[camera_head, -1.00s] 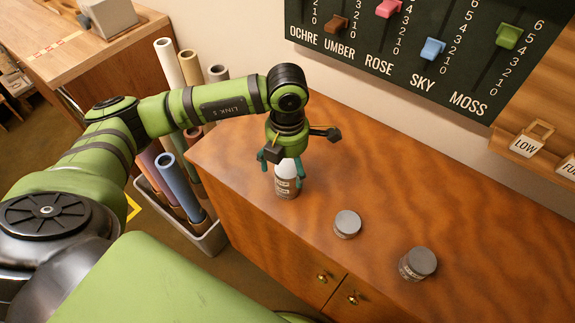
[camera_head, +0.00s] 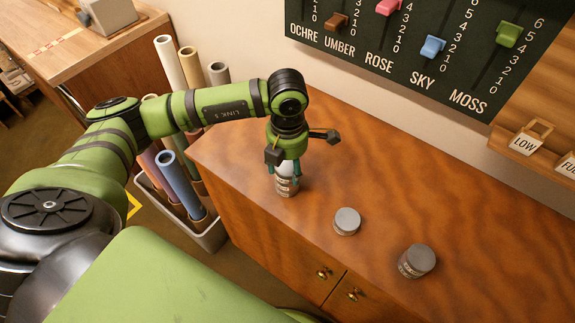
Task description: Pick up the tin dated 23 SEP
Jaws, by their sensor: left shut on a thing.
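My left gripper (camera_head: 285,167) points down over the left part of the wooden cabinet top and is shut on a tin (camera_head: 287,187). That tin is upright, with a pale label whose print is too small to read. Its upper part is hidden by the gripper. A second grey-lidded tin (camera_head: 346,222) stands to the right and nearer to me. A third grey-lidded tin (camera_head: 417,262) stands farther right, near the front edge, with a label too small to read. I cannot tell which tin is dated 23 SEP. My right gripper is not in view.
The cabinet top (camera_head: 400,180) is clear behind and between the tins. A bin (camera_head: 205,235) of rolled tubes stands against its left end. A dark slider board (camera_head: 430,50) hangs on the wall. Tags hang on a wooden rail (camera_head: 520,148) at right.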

- - - -

## Given request
Quote the data above in full, leaving out the pictures it holds.

## Complete answer
[camera_head, -1.00s] 
[camera_head, +0.00s] 
Task description: Pick up the tin dated 23 SEP
Jaws, by their sensor: left shut on a thing.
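My left gripper (camera_head: 285,167) points down over the left part of the wooden cabinet top and is shut on a tin (camera_head: 287,187). That tin is upright, with a pale label whose print is too small to read. Its upper part is hidden by the gripper. A second grey-lidded tin (camera_head: 346,222) stands to the right and nearer to me. A third grey-lidded tin (camera_head: 417,262) stands farther right, near the front edge, with a label too small to read. I cannot tell which tin is dated 23 SEP. My right gripper is not in view.
The cabinet top (camera_head: 400,180) is clear behind and between the tins. A bin (camera_head: 205,235) of rolled tubes stands against its left end. A dark slider board (camera_head: 430,50) hangs on the wall. Tags hang on a wooden rail (camera_head: 520,148) at right.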

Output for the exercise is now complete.